Ariston rapporte que Démosthène avait pris le poison, comme nous venons de le dire, en suçant le bout du roseau. Un certain Pappus, dont les Mémoires ont servi de matériaux à Hermippus pour son histoire, dit que, lorsque Démosthène fut tombé au pied de l’autel, on trouva dans ses tablettes un commencement de lettre ainsi conçu : « Démosthène à Antipater ; » mais il n’y avait que ces seuls mots. Comme on était surpris qu’il fût mort si promptement, les Thraces qui étaient à la porte racontèrent qu’ils lui avaient vu tirer d’un linge quelque chose qu’il avait porté à sa bouche ; ils avaient cru que c’était de l’or qu’il avalait, mais c’était du poison.
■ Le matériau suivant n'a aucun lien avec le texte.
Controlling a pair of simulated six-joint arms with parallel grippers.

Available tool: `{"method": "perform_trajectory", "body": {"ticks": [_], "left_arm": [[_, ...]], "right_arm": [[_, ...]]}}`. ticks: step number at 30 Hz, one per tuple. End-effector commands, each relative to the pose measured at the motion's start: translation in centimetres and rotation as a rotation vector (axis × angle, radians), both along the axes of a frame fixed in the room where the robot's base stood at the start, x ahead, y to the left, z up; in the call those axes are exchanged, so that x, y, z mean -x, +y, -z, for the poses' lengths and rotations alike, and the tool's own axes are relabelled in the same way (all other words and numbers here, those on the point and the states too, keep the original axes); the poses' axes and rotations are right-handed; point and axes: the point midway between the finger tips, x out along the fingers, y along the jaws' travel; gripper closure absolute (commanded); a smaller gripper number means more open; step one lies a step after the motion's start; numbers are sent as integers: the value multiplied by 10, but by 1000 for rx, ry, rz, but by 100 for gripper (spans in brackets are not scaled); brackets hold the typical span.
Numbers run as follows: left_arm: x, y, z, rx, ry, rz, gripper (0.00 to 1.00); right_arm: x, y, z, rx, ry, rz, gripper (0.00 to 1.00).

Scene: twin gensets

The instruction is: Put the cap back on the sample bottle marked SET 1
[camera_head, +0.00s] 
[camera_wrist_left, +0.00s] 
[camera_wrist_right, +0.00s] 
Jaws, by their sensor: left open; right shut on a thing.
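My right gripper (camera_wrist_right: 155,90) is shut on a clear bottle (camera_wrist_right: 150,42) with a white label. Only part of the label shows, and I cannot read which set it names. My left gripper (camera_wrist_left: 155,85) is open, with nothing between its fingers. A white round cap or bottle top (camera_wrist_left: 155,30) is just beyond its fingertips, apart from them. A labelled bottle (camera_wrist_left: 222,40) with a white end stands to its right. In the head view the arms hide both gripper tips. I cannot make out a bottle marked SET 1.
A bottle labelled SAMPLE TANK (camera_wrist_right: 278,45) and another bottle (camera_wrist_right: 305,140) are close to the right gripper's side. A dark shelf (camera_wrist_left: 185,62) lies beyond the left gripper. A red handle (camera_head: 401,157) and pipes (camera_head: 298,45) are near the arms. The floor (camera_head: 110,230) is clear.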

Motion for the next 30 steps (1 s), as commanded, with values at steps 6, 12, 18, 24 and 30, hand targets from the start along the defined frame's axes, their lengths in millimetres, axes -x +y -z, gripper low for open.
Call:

Une jeune esclave qui le servait, et qu’Archias interrogea, dit que Démosthène portait depuis longtemps sur lui ce nouet de linge, comme une amulette. Ératosthène assure qu’il avait toujours du poison dans un anneau creux, qu’il portait en guise de bracelet. Mais il n’est pas nécessaire de rapporter les différentes traditions des historiens sur le genre de sa mort, elles sont en trop grand nombre : je ne dois pourtant point omettre celle de Démocharès, parent de Démosthène[2]. Suivant lui, Démosthène ne mourut pas du poison : les dieux, par une faveur et une

  1. Allusion à la manière dont Créon, dans l’Antigone, traite le corps de Polynice.
  2. Il était son neveu, fils d’une de ses sœurs, et avait composé une histoire de ce qui s’était passé de son temps à Athènes.